MISSOULA, Mont. — Democratic Presidential candidate Bernie Sanders gave several members of the Missoula DIY scene last night freehand tattoos in the kitchen of a punk house, freshly inked sources confirm.
“Man, Bernie’s really come a long way. I remember when he rolled through here back in 2016 and was doing stick-and-pokes of just like, crescent moons and smiley faces — real amateur shit,” explained Deandra Goodrich, showing off a “99%” tattoo she got from Sanders that has since faded into two misshapen S’s. “This time, my dude showed up with a real tattoo machine, plus latex gloves and everything. He’s not fucking around.”
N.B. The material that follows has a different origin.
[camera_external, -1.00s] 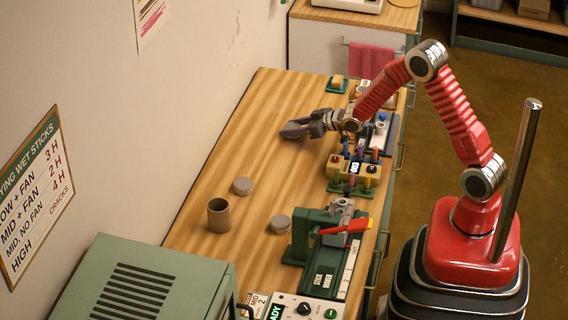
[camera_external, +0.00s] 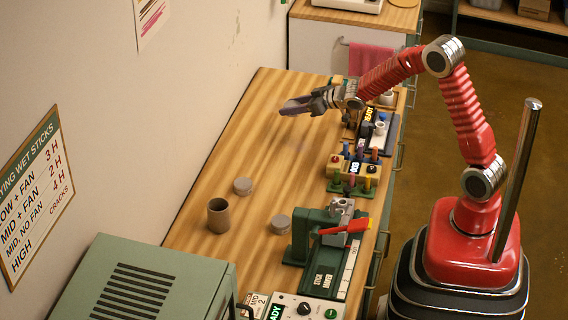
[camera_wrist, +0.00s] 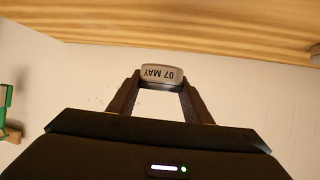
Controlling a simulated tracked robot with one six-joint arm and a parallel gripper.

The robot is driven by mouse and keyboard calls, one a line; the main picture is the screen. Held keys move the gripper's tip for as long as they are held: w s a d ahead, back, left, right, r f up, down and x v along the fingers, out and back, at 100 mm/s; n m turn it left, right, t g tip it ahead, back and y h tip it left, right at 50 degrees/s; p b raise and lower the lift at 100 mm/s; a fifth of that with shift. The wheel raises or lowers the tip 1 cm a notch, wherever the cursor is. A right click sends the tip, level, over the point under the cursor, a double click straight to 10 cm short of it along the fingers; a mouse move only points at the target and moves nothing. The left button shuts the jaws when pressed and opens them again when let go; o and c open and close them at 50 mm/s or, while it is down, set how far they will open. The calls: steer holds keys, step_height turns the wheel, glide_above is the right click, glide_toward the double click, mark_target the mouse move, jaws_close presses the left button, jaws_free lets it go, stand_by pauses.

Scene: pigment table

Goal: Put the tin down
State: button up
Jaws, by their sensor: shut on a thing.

Sanders reportedly settled on the “1% Killer” design after fumbling through countless attempts at memorializing a six minute-long speech he gave in 2002 opposing the Iraq War, which yielded several complaints.
“He said he had an idea for a cool freehand design, and I was pretty baked at the time, so I told him to just go ham,” said Akron, Ohio resident Makenzie Fischer. “But he was doodling around for like, seven hours — that thing covers by entire back and most of my butt. Plus, there are at least three typos I can see, and probably more I can’t.”
“Overall, though, I’m still down with Bernie, so no hard feelings. I’m gonna see if he can cover it up with a mural of Vermont and like, some moose or something next time he visits,” she added.
Despite his redemption, however, some housemates were not thrilled to host the presidential hopeful in their home.
“Man, I know everyone likes that guy… but you try dealing with a kitchen full of drunk people when you’re just trying to heat up a frozen lasagna after a 10-hour shift,” said house tenant and only person currently on the lease, Tommy Laemp. “If I have to put up with one more 70-something-year-old white dude coming in here and giving free tattoos about class warfare to anyone who wants them, I’m gonna lose my shit, for real.”
At press time, Sanders was removing two cone-shaped pieces of Scupli from a heated oven to help gauge a voter’s ears.